5. The nano-structured material according to claim 1, wherein the patterned substrate and the sol-gel film are formed of the same material and are integrated together.

6. The nano-structured material according to claim 1, wherein the nanoparticles are of a material selected from the group consisting of metal, metal sulfide, metal oxide and polymer.

7. A method for producing a nano-structured material of claim 2, which comprises preparing a patterned substrate with a sol-gel film having at least one group selected from the group consisting of an alkyl group, a phenyl group, an epoxy group and an amino group at least in the depressions of the patterned substrate, and regularly aligning polystyrene particles having a particle size of from 10 to 200 nm in the depressions of the patterned substrate.

8. The method for producing a nano-structured material according to claim 7, which comprises applying a heat-resistant film-forming material onto a substrate and drying the applied material thereon, and then pressing a patterned mold to the material and heating and molding the pressed material on the substrate to produce the depression/projection-patterned substrate.

9. The method for producing a nano-structured material according to claim 7, which comprises pressing a patterned mold to a substrate, then casting a heat-resistant film-forming material into the space between the substrate and the mold, and heating and molding the material therebetween to produce the depression/projection-patterned substrate.

10. The method for producing a nano-structured material according to claim 8, wherein the patterned substrate is formed of a sol-gel film having at least one group selected from the group consisting of an alkyl group, a phenyl group, an epoxy group and an amino group.

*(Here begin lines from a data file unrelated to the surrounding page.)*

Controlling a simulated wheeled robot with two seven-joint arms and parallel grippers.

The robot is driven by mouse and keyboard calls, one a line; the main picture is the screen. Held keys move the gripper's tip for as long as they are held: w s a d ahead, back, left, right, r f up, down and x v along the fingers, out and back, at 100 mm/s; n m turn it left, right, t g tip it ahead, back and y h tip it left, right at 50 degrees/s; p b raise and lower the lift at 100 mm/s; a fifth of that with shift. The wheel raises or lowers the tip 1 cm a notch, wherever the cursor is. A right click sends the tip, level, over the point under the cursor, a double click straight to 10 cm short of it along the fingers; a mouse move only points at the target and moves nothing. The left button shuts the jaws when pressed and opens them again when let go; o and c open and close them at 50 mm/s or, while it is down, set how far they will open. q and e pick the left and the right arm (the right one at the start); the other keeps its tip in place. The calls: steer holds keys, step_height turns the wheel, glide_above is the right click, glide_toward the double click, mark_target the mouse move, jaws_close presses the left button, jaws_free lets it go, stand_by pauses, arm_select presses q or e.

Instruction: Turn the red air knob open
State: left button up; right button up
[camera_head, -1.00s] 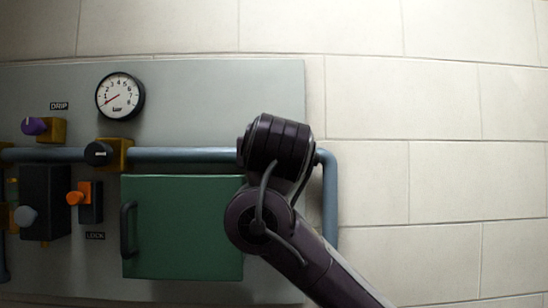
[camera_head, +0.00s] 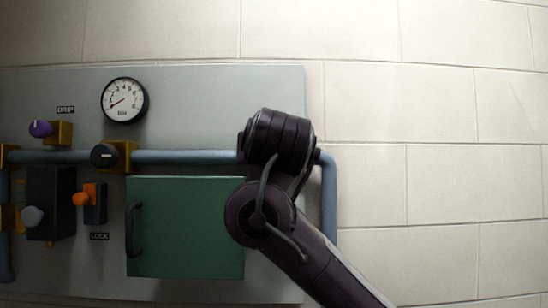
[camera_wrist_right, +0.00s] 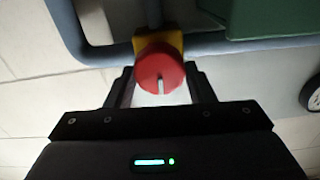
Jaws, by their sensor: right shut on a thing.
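My right gripper (camera_wrist_right: 162,88) is shut on the knob, one finger on each side. In the head view my right arm rises from the bottom right to the panel; the red knob and the fingertips do not show there. My left gripper is in neither view.
A green door (camera_head: 187,228) with a black handle is left of my arm. The wall right of the panel is bare.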

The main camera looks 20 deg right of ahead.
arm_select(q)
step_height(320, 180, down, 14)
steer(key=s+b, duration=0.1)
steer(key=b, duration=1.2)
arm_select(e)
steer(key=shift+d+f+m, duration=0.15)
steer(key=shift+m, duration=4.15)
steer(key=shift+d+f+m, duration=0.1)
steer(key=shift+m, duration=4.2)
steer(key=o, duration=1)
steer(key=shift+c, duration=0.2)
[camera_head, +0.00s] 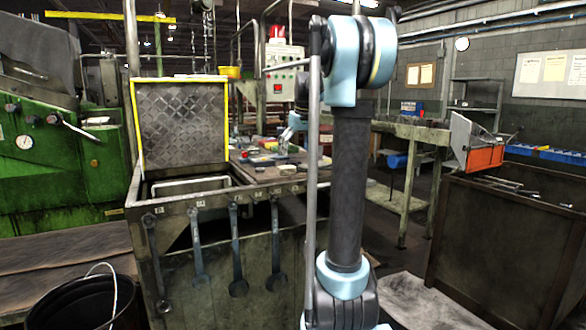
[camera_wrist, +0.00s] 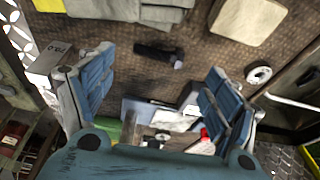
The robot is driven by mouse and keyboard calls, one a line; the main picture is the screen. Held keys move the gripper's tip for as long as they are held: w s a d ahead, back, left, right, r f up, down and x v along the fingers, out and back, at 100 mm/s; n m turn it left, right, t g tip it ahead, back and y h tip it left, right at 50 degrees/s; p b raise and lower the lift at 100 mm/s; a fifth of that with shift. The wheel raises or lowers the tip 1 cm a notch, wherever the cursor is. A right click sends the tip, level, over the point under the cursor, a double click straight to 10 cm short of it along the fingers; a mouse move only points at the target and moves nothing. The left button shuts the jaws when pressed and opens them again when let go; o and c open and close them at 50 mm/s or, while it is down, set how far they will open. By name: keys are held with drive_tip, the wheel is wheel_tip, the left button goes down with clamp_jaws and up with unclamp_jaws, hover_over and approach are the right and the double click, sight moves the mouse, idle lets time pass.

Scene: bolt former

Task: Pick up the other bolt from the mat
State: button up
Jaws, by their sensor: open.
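In the wrist view a dark bolt (camera_wrist: 155,52) with a paler right end lies on the brown, textured mat (camera_wrist: 215,60). No second bolt can be made out. My gripper (camera_wrist: 160,68) is open, its two blue-padded fingers wide apart at left and right. The bolt shows in the gap near the fingertip level, apart from both fingers. The gap between them holds nothing gripped. In the head view my gripper (camera_head: 288,136) is small above the bench, partly hidden by my arm, and the bolt cannot be made out.
A pale ring (camera_wrist: 258,74) lies right of the fingers. A grey box (camera_wrist: 58,60) stands by the left finger. Grey cloth (camera_wrist: 150,10) and a beige pad (camera_wrist: 250,18) lie beyond the bolt. The bench (camera_head: 230,190) has a yellow-edged panel (camera_head: 182,125) and hanging wrenches (camera_head: 236,250).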

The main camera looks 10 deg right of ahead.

11. The method for producing a nano-structured material according to claim 7, which additionally comprises applying a heat-resistant film-forming material onto the layer of regularly-aligned polystyrene particles, heating and molding the material thereon, and thereafter etching the material and dissolving the polystyrene particles to form heat-resistant nano-holes.

12. A nano-structured material produced according to the method of claim 7.